* _Rows_
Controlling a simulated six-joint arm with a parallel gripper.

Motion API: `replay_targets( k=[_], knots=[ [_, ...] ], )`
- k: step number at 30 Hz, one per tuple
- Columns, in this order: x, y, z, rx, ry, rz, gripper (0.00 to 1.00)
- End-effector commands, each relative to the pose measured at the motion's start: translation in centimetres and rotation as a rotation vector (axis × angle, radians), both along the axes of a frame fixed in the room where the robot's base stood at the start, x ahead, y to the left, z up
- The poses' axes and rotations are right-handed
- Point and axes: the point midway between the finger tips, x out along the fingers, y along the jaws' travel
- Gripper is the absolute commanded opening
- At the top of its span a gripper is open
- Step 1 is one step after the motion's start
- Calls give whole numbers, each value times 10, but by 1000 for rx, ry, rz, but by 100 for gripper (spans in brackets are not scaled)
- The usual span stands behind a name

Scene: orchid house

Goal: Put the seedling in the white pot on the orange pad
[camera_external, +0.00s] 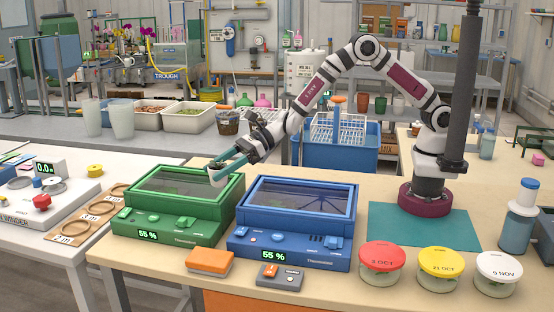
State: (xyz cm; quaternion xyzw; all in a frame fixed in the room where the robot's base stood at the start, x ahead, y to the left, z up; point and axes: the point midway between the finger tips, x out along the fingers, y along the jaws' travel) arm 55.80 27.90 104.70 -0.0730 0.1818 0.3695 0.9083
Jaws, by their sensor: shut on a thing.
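My gripper (218,174) is at the right part of the lid of the green box (170,230), low over its dark window. Its teal-and-white fingers are shut on something there that is too small and covered to make out; I cannot tell whether it is part of the lid. I cannot make out a seedling or a white pot. An orange pad-like block (210,261) lies on the table in front of the two boxes. The blue box (290,243) beside the green one has its dark-windowed lid down.
A small grey device (280,278) with an orange button lies right of the orange block. Jars with red (382,255), yellow (441,262) and white lids (499,266) stand at the front right. A teal mat (425,228) lies clear behind them. A blue-capped bottle (519,215) stands far right.

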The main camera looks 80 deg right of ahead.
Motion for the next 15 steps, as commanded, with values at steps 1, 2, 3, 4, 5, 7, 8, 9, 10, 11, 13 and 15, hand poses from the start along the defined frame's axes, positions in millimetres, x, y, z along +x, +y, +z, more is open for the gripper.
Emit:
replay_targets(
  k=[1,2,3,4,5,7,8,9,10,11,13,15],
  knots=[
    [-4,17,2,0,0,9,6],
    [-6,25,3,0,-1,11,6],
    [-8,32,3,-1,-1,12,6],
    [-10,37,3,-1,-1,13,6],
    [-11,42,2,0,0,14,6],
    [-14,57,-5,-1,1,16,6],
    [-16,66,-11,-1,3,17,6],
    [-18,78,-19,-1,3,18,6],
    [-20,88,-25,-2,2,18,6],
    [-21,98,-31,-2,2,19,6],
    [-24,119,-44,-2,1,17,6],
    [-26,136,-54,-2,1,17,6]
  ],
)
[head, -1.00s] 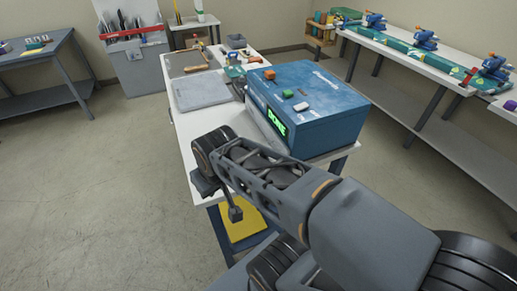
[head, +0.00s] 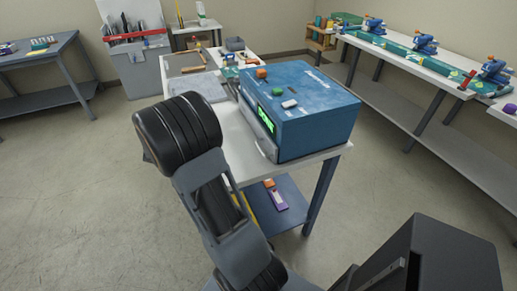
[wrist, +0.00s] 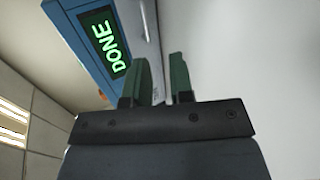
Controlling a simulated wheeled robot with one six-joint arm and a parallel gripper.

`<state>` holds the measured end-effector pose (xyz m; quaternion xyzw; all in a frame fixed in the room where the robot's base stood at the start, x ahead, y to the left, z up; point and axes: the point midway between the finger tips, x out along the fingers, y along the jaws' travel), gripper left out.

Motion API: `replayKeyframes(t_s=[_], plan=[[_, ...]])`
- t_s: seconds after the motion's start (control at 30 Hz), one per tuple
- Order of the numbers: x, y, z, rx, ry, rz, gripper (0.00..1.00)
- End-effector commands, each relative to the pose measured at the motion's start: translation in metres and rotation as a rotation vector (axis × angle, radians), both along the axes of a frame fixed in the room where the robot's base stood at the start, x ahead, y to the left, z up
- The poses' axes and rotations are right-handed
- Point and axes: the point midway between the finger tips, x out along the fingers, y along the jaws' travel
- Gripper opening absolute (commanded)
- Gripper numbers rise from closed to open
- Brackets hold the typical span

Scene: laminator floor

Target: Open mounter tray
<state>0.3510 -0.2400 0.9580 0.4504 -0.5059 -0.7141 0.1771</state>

* _Written request_
Select all lines in the listing above where the word "axis" appears, and show them.

* _Result of this task_
- End-effector commands, each relative to the pose measured at the motion's start: translation in centimetres and rotation as a rotation vector (axis × angle, radians), both along the axes of a frame fixed in the room where the robot's base stood at the start, x ahead, y to the left, z up
- End-effector commands, each relative to the pose measured at the motion's start: translation in metres and rotation as a rotation vector (axis × angle, radians), both along the axes of a frame fixed in the room where the robot's base stood at the start, x ahead, y to the left, z up

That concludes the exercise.